▸ Exercise objective:
Extract all data as written.

▸ Dataset content:
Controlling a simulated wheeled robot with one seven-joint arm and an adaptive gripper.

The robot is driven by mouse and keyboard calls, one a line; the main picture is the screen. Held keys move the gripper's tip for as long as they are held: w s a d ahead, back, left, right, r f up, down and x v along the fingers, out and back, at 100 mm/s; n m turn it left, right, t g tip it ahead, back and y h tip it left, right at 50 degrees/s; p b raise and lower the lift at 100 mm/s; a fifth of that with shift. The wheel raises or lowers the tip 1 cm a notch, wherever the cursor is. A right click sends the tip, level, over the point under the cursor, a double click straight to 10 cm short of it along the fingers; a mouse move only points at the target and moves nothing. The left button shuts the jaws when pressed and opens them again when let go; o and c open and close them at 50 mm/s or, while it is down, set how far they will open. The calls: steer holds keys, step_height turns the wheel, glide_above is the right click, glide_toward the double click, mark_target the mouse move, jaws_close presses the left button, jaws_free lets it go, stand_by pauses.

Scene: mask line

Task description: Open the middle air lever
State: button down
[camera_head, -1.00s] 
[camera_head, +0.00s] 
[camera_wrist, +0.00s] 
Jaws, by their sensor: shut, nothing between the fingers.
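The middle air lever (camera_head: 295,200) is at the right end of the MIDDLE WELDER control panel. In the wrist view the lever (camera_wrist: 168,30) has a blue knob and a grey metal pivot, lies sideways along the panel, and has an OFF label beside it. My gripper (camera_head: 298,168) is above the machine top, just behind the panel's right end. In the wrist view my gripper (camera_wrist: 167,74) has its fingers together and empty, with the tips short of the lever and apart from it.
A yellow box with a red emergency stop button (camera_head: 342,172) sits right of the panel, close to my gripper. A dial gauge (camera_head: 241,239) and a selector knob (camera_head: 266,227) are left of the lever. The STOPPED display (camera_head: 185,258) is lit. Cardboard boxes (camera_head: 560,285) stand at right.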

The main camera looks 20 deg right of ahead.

▸ Solution below:
Controlling a simulated wheeled robot with one seven-joint arm and an adaptive gripper.

The robot is driven by mouse and keyboard calls, one a line; the main picture is the screen. Held keys move the gripper's tip for as long as they are held: w s a d ahead, back, left, right, r f up, down and x v along the fingers, out and back, at 100 mm/s; n m turn it left, right, t g tip it ahead, back and y h tip it left, right at 50 degrees/s; p b raise and lower the lift at 100 mm/s; a fifth of that with shift. The wheel raises or lowers the tip 1 cm a notch, wherever the cursor is. A right click sends the tip, level, over the point under the cursor, a double click straight to 10 cm short of it along the fingers; a mouse move only points at the target and moves nothing. The left button shuts the jaws when pressed and opens them again when let go; o and c open and close them at 50 mm/s or, while it is down, set how far they will open. The calls: steer holds keys, step_height turns the wheel, glide_above is the right click, glide_toward the double click, mark_target the mouse move, jaws_close presses the left button, jaws_free lets it go, stand_by pauses.

Scene: mask line

Task description: Open the middle air lever
State: button down
[camera_head, -1.00s] 
[camera_head, +0.00s] 
[camera_wrist, +0.00s] 
Jaws, by their sensor: shut, nothing between the fingers.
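The middle air lever (camera_head: 295,200) is at the right end of the MIDDLE WELDER control panel. In the wrist view the lever (camera_wrist: 168,30) has a blue knob and a grey metal pivot, lies sideways along the panel, and has an OFF label beside it. My gripper (camera_head: 298,168) is above the machine top, just behind the panel's right end. In the wrist view my gripper (camera_wrist: 167,74) has its fingers together and empty, with the tips short of the lever and apart from it.
A yellow box with a red emergency stop button (camera_head: 342,172) sits right of the panel, close to my gripper. A dial gauge (camera_head: 241,239) and a selector knob (camera_head: 266,227) are left of the lever. The STOPPED display (camera_head: 185,258) is lit. Cardboard boxes (camera_head: 560,285) stand at right.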

The main camera looks 20 deg right of ahead.

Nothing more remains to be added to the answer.